* [The request] Lift out all lines below that contain "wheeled".

* [Saved data entries]
┄┄┄┄┄┄┄┄┄┄

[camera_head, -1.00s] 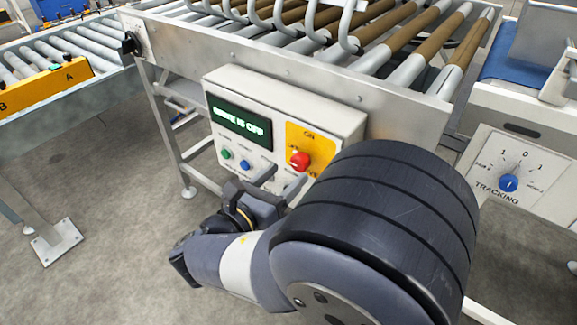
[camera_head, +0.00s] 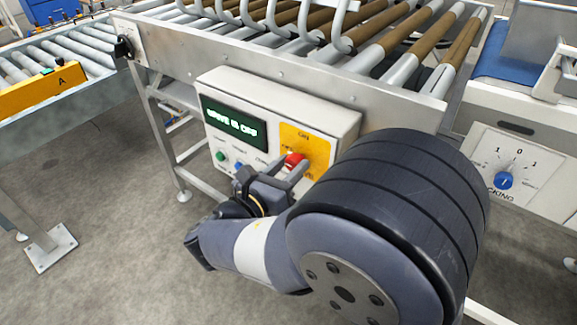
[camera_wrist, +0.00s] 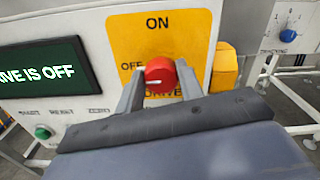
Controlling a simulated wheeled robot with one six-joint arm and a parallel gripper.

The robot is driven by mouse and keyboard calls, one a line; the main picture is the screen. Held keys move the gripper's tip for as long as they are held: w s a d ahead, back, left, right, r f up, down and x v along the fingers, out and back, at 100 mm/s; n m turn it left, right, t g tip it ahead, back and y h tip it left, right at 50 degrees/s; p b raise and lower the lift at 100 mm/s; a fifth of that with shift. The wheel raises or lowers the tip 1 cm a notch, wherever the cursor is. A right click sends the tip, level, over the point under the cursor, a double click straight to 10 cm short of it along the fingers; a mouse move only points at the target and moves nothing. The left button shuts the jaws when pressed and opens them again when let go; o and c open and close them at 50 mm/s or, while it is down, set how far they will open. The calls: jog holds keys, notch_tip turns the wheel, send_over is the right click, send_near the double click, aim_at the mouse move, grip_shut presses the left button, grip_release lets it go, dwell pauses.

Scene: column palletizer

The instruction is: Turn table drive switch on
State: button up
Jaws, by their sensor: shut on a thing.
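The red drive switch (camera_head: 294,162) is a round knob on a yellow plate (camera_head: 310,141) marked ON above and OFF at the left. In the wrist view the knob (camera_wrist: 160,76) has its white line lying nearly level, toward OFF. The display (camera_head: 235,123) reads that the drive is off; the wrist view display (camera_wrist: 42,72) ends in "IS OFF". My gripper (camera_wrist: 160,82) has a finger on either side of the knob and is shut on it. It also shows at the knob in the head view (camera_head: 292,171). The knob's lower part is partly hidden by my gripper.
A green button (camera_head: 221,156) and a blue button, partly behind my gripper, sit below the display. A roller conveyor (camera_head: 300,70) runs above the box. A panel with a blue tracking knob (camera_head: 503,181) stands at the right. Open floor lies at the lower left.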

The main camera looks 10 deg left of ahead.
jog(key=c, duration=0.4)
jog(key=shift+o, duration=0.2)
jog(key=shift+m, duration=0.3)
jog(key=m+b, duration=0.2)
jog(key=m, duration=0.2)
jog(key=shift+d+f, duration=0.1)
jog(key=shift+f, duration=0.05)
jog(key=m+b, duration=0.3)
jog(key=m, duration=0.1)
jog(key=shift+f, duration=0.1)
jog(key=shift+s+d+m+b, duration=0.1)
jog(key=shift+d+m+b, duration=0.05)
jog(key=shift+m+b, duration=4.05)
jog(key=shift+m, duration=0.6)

┄┄┄┄┄┄┄┄┄┄

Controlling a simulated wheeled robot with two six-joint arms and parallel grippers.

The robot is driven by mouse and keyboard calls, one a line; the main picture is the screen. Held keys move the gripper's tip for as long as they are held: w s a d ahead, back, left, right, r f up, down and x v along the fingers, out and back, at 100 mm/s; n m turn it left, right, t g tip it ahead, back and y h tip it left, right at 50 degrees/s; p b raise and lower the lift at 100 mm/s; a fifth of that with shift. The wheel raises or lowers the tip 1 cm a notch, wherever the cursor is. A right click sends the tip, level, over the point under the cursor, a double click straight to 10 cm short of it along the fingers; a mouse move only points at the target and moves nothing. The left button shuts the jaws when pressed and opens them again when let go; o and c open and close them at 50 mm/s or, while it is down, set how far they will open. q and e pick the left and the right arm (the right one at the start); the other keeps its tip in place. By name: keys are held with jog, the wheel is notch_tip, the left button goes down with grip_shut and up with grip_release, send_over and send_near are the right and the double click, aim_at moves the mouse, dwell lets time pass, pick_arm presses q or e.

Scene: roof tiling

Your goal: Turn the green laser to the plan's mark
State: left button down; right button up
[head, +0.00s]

┄┄┄┄┄┄┄┄┄┄

* [Output below]
Controlling a simulated wheeled robot with one six-joint arm and a parallel gripper.
Controlling a simulated wheeled robot with two six-joint arms and parallel grippers.

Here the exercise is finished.